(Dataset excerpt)
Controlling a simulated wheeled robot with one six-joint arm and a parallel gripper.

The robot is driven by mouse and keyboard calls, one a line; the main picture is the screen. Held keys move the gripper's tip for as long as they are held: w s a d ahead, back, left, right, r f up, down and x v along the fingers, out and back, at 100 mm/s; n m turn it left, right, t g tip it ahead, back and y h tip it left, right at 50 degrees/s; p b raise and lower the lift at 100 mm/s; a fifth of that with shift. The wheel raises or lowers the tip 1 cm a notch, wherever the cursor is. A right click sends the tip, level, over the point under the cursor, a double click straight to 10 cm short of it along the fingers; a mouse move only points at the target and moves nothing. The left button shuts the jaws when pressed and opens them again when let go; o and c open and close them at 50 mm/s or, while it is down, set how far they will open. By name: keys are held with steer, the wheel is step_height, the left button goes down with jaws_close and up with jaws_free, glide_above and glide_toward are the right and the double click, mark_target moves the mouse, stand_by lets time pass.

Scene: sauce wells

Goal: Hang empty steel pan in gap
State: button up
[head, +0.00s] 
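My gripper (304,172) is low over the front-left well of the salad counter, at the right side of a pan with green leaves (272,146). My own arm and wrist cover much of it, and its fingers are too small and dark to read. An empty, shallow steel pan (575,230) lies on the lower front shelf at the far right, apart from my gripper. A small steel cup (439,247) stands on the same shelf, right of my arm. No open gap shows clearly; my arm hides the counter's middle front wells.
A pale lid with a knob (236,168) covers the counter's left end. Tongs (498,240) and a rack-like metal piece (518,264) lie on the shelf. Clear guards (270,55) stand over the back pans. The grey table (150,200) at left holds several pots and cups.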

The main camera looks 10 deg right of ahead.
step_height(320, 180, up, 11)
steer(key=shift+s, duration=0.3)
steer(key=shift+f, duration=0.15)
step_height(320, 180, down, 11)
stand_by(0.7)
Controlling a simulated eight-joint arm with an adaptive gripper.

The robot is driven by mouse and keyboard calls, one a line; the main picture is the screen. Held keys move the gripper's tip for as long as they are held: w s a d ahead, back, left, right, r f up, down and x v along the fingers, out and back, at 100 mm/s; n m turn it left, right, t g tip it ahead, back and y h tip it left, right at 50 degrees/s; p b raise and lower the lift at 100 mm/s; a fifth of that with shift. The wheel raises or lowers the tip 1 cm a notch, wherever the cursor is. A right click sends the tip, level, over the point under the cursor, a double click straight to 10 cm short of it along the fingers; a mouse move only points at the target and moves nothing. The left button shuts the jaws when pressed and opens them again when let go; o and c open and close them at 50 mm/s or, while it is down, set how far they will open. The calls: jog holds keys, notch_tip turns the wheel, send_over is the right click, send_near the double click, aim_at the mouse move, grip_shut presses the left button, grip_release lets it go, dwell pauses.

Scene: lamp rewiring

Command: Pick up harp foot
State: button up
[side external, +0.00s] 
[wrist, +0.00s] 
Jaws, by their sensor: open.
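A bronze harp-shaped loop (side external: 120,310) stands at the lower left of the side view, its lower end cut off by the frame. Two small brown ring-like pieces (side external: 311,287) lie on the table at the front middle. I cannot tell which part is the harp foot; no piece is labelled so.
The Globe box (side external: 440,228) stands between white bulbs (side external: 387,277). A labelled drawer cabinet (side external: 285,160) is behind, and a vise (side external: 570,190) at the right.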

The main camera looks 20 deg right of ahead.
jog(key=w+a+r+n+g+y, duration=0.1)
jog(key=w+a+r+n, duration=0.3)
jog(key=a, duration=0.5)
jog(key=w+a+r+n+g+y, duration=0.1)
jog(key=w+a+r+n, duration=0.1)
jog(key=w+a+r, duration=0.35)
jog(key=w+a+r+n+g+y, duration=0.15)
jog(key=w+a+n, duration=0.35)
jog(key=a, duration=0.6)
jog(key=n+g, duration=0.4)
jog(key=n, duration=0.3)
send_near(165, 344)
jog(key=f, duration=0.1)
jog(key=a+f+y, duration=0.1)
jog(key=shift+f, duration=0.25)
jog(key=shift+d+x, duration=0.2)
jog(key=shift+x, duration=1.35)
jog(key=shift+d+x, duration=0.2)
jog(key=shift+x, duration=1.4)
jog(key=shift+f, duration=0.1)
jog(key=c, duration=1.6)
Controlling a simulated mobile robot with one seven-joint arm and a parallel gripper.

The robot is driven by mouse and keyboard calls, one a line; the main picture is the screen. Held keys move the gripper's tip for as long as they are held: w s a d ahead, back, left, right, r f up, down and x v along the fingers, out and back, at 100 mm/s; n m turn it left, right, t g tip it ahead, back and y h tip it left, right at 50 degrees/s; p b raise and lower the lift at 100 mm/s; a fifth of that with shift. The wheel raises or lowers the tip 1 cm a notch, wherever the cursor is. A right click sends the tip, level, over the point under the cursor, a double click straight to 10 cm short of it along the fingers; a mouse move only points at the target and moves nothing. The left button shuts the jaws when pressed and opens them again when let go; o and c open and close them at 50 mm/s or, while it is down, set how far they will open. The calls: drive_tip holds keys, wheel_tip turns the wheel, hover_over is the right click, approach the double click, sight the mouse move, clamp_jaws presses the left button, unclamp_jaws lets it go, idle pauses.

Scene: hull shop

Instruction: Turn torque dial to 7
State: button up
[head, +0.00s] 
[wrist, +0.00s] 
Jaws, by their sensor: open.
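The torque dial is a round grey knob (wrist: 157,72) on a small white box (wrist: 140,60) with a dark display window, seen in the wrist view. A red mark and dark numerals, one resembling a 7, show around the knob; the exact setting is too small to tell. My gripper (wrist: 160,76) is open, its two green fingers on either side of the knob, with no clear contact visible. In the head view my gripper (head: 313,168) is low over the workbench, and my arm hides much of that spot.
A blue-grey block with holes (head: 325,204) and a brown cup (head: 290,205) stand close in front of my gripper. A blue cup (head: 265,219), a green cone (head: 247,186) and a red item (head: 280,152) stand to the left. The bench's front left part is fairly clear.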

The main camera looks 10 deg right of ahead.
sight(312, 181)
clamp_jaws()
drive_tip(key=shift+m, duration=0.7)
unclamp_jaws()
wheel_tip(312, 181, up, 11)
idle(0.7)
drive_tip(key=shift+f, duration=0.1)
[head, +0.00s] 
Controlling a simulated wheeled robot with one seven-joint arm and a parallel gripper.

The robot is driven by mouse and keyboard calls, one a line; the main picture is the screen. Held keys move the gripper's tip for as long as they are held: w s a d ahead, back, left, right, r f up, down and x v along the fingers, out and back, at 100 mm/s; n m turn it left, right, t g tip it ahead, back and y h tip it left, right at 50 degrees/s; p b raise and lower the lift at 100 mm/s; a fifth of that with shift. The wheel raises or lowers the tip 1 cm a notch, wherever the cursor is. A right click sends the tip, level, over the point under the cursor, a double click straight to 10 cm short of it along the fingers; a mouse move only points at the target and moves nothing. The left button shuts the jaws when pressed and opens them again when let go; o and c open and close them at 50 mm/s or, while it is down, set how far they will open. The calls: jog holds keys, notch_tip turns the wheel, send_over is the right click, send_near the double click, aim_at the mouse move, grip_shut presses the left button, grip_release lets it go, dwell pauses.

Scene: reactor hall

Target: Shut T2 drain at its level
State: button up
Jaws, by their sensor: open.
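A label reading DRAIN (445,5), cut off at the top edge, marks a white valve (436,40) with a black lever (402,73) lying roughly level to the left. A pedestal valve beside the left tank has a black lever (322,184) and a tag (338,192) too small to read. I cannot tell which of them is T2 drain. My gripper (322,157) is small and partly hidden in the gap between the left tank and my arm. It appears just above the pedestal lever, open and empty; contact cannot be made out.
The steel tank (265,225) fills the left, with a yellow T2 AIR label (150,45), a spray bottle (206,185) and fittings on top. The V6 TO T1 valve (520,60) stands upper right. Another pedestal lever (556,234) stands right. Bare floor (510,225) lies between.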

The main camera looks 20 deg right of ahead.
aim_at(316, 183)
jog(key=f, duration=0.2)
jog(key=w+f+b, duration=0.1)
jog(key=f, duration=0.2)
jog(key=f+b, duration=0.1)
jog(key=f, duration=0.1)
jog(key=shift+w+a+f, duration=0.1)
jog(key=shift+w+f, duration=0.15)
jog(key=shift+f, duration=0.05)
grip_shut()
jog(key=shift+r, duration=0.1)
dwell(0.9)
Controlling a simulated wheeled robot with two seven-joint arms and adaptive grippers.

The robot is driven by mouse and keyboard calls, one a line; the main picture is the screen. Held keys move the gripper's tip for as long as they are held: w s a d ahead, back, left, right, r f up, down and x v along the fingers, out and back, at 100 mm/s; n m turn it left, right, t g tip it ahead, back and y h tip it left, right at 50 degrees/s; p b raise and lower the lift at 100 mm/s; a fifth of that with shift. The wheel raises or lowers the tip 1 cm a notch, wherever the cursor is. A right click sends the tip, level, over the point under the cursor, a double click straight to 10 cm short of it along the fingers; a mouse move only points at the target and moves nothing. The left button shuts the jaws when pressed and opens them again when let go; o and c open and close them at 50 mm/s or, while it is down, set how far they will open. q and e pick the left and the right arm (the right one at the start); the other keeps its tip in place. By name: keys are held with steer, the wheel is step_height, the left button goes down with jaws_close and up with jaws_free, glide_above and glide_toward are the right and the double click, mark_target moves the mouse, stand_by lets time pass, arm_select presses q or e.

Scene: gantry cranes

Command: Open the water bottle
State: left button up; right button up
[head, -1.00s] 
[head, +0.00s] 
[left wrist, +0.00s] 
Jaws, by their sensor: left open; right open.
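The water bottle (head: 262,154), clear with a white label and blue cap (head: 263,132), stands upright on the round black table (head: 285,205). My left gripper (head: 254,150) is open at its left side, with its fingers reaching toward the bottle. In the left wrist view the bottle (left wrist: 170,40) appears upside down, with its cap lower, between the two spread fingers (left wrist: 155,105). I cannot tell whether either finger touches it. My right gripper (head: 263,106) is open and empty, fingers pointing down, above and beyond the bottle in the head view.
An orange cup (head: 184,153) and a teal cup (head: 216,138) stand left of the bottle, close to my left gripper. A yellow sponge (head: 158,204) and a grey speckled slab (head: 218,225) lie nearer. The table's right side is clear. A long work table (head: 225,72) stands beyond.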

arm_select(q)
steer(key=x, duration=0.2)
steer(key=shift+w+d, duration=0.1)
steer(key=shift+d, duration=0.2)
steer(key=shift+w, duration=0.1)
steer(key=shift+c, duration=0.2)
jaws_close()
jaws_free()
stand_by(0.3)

## Task brief
For each line of the listing that holds the word "adaptive", show that line.

## Full response
Controlling a simulated eight-joint arm with an adaptive gripper.
Controlling a simulated wheeled robot with two seven-joint arms and adaptive grippers.

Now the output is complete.